On my current laptop it does about 12 million passwords per second, single threaded.

Because I’m learning Rust, I decided to port it, and see how fast rust is.

Imagine my surprise when even the first version in Rust was faster. (Yes, I rebuilt the old C code with a modern compiler and its optimizations)

The first Rust version was about 13 million passwords per second.

Why is that? It’s basically the same as the C code. Maybe Rust can take advantage of knowing there’s no pointer aliasing (the reason usually quoted for why Fortran can be faster than C)? Or maybe the memory layout just happened to become more cache friendly?

In any case, I think we can already say that Rust is at least as fast as C.

The code is on github.

SIMD (with Rust)

I realized, of course, that the main performance tool neither my C nor Rust code took advantage of was SIMD. In theory compilers could generate SIMD instructions, but for best performance the algorithm itself should be SIMD aware.

In my case the compiler may be able to do some smaller math operations in one step, but the real gain can only be had by having the main loop check batches of passwords, instead of one at a time.

I’ve never really done this. I am aware of SIMD libraries for C, where you basically call the exact CPU instructions you want.
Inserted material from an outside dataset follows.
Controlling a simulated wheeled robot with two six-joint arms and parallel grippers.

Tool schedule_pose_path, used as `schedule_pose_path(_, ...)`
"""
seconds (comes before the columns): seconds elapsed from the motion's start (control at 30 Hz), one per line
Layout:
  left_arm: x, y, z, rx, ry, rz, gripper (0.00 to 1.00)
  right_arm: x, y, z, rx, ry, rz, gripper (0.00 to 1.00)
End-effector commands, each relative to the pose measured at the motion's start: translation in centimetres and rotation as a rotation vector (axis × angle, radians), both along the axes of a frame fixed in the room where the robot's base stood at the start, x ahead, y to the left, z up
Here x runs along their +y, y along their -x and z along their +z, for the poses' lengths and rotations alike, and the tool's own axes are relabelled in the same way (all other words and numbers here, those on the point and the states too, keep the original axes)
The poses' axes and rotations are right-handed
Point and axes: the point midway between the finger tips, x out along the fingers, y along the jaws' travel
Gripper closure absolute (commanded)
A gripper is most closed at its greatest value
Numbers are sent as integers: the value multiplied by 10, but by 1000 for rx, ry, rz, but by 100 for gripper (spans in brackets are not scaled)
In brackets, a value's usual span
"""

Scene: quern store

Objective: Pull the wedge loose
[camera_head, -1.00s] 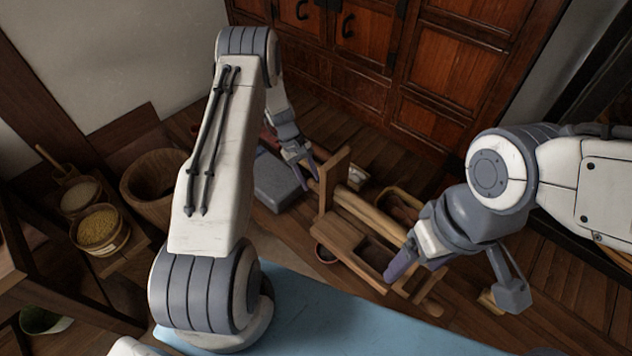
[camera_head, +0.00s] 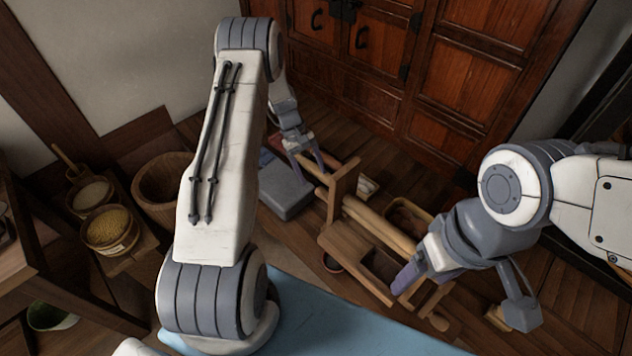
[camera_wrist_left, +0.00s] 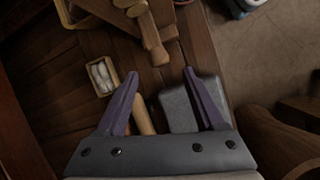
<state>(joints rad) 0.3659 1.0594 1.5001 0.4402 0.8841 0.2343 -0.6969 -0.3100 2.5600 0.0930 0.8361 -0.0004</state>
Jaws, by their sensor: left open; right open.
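A wooden frame (camera_head: 352,243) with an upright post (camera_head: 342,190) and a thick log (camera_head: 378,222) stands on the floor. A pale wooden rod end (camera_head: 314,171) shows left of the post, near my left gripper (camera_head: 310,170). In the left wrist view, an orange-tan wooden piece (camera_wrist_left: 143,116) lies below and between the open fingers of my left gripper (camera_wrist_left: 161,75). I cannot tell which piece is the wedge. My left gripper holds nothing visible. My right gripper (camera_head: 404,280) is at the frame's near right, open; contact with the frame is unclear.
A grey block (camera_head: 286,190) lies left of the frame; it also shows in the left wrist view (camera_wrist_left: 178,108). A wooden cabinet (camera_head: 375,60) stands behind. Tubs, including one of yellow grain (camera_head: 108,228), stand left.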

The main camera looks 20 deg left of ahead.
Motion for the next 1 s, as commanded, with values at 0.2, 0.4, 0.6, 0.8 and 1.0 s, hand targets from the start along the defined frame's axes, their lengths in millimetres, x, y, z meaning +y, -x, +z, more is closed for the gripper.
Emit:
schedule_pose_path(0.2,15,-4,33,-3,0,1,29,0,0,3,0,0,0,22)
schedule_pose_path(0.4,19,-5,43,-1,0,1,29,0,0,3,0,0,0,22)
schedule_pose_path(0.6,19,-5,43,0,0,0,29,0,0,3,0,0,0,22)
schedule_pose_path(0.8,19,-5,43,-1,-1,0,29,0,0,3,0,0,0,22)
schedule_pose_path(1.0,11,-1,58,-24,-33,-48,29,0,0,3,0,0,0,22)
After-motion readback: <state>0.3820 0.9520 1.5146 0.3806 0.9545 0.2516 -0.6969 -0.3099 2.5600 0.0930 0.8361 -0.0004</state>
That means your code is neither ready for another architecture (ARM, RISC-V), nor ready for the future (when you upgrade your hardware, and get AVX2 instructions).

Incidentally, this “being ready for the future” is why I’m looking forward to getting RISC-V hardware with vector instructions, since unlike Intel SIMD instructions, they work on variable length vectors. In theory your code can automatically get 2x faster when the CPU just doubles the SIMD register size. Not even a recompile needed.

The second best thing in terms of speed is a programming API that doesn’t assume what instructions will be used. Rust has an experimental std::simd API. You just code with its batch sizes (variable length may come some day), and it magically becomes SIMD.

This brought my zip cracker to 36 million passwords per second. Almost a 3x speedup. And that’s on my first attempt. I don’t even know what batch size is best. I just went with 16 because it sounded reasonable. Maybe another batch size is faster.

What if you CPU doesn’t have SIMD?

Then the experimental Rust SIMD library will generate normal non-SIMD instructions. In theory it should then run the same speed as if you’d not used the SIMD API at all.

But turns out it can be faster anyway. My StarFive VisionFive 2 doesn’t have SIMD or vector instructions, but it became 10-30% faster when using the Rust SIMD API.

Very likely this means that I could have manually tried passwords in batches, without std::simd. But why should I? If the CPU supports it, then extra performance is just a recompile away.

And that’s before multithreading it

My laptop is a Intel(R) Core(TM) i7-10710U CPU @ 1.10GHz. That’s 6 cores, 12 hyperthreads.

With multithreading, and barely any communication between threads, that got me to about 280-290 million passwords per second. An 8x speedup. Not bad, considering that hyperthreads share some execution units, and they all share at least a bit of cache.

John the ripper, a famous password cracker, does about 130 million passwords a second (john --test --format=PKZIP), making mine over 2x faster.

GPUs

I’m sure the fastest password cracking, like all parallelizable number crunching, is the fastest when done on a GPU. But that was not the exercise here today.

General CPU code has a nice quality that it’ll work anywhere, and forever. GPU code, last I checked, is less portable than that.

That’s not to say that I wouldn’t want to port this to GPUs. But I would like that to be in Rust, too.

Update: Hashcat 6.2.6 does 1-2 billion passwords a second on my old GeForce 960, according to hashcat -b -m 17220/17225/17230. So yeah, not even close.